16 stars 3 forks source link

Dockerization #16

Open N2ITN opened 5 years ago

N2ITN commented 5 years ago

Status

Assigning to @N2ITN , anyone else is welcome Progress on this issue can be found on this branch- https://github.com/N2ITN/are-you-fake-news/tree/develop-dockerize

Issue

This is a big step for the project. In order to enable open source collaboration, the codebase needs to be containerized so that it can run on any environment. As of now, the codebase is split between several AWS Lambda functions and a web server. This is great for production but is a huge barrier to collaboration as much of the architecture is locked away in private AWS configuration.

After this Issue is finished, the entire project will run on a laptop, a VM, or a kubernetes cluster with equal ease.

The new plan will separate the codebase into several dockerized microservices that can communicate with a shared database container. A control microservice will manage the other microservices.

If a web developer wants to redesign the website they can test out their changes in the web container without breaking anything else. If a data scientist wants to hack on a new model, as long as their code accepts text and returns a json of model results, their changes will be plug and play. People could even mix and match their containers.

The structure of this will resemble https://github.com/Data4Democracy/docker-scaffolding

Here is a rough outline of the microservices, their purpose, and their locations within the existing repo:

Controller - Main "entry point" container. The main flow of execution happens here. The other microservices will be reached through port connections.

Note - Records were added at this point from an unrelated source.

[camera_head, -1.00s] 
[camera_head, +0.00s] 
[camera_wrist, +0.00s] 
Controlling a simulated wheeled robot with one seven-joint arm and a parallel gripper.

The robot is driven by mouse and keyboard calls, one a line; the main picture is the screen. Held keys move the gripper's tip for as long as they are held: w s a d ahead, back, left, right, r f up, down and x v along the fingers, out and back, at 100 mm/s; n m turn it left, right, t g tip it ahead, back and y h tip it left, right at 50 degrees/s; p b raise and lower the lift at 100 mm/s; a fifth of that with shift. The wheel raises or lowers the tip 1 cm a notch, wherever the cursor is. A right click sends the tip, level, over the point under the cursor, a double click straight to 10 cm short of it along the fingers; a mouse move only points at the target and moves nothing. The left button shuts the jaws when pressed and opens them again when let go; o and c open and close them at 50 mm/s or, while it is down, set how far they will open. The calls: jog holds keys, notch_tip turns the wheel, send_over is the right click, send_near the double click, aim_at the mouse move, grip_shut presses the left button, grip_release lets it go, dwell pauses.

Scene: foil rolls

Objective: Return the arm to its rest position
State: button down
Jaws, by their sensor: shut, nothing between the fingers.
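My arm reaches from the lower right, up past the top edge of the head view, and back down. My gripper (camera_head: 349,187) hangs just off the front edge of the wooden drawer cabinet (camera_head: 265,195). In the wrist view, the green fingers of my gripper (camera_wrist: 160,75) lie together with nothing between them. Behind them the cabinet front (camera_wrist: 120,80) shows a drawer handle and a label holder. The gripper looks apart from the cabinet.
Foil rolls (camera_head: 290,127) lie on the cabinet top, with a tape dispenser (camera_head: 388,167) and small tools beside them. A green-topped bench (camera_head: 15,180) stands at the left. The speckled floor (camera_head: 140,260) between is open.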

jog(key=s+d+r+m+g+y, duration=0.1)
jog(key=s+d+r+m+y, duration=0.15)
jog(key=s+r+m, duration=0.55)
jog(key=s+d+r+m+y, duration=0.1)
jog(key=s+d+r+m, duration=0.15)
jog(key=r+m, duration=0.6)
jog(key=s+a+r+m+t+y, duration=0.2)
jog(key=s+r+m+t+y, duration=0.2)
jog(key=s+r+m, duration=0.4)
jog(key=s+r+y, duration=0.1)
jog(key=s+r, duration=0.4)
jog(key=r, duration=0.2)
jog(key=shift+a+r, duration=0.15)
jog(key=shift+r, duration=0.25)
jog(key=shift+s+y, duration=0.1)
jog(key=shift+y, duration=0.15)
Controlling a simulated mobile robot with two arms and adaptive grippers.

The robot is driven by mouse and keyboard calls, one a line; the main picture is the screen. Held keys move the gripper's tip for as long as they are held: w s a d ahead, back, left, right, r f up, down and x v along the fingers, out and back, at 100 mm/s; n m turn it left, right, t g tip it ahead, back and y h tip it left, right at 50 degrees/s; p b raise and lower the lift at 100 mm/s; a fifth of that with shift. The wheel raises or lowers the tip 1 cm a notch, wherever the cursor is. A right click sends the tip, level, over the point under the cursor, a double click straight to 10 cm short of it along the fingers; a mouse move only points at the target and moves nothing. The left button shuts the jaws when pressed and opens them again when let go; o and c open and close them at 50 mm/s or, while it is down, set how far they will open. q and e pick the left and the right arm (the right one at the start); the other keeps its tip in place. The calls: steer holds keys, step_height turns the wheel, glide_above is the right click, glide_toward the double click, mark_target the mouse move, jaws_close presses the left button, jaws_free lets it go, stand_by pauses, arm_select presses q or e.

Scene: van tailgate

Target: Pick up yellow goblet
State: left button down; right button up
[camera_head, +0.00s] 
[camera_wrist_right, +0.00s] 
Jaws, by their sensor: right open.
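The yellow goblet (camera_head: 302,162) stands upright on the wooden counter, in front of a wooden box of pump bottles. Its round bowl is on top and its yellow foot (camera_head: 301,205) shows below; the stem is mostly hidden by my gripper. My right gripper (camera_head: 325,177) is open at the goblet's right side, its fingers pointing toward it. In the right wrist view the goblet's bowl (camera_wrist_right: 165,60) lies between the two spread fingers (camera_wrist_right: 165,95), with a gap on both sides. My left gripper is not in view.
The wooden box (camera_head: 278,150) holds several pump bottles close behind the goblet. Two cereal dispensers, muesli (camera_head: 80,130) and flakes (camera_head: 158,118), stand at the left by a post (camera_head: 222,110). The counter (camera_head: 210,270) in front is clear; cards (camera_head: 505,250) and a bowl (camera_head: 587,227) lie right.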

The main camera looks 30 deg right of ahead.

The current center of mass for this is ./web/webserver_get.py but other pieces of it are in ./web

Web server - Hosts the Flask app, the site's HTML, CSS and image assets, and not much else. Currently in ./web/app.py and other ./web/ assets.

MongoDB - This is the main database used in by the site. In addition to Mongo, this service will expose a collection of custom functions currently located in ./web that have 'mongo' in the name.

Scraper - All web scraping functionality used by the production site will exist in this container. There are 3 different sets of functionality here. 1) spidering a news site for article URLs. 2) Scraping a single URL for article text. 3) Calling functionality 2 for a list of URLs using asyncio. Currently located in ./_scrape_lambda/code/.

Model Trainer - Everything related to collecting data, cleaning it and training the model weights. Currently located in ./get_process_data/ and _nlp_lambda/code/ (this part is not yet on the public repo).

NLP Prediction - Fast and light model inference, turning text to bias predictions. Requires TensorFlow, works fine on a single CPU. Currently in _nlp_lambda/code/ (not yet public).

Plot - Plots graphics of bias predictions using matplotlib, saves them to S3 (will change to local storage). Currently in ./_plot_lambda/

Additionally, some parts of the repo have been held back from public release, namely the code for training the neural network that is central to the service. When this re-architecture is ready, those parts of the code will be released with it. The goal is that people can make my code better and make it their own. The project will continue to be subject to GNU GPL.

Tasks

With the exeception of the frist 2 tasks, anyone is welcome to help out with this.

Design Concerns

This should be designed with flexibility and extensibility in mind. By necessity, the APIs for each container will need to be well-defined. A container might have a flask wrapper serving as an API that accepts a POST or GET request, or it might accept a GRPC connection, or it may have an open port. I want to be thoughtful and keep this simple and elegant. Ideally, all state and communication comes from the Control container. Persistence lives in the database, which any container can access.

ivyleavedtoadflax commented 5 years ago

I've been looking for a D4D project to get involved in, very happy to get involved here.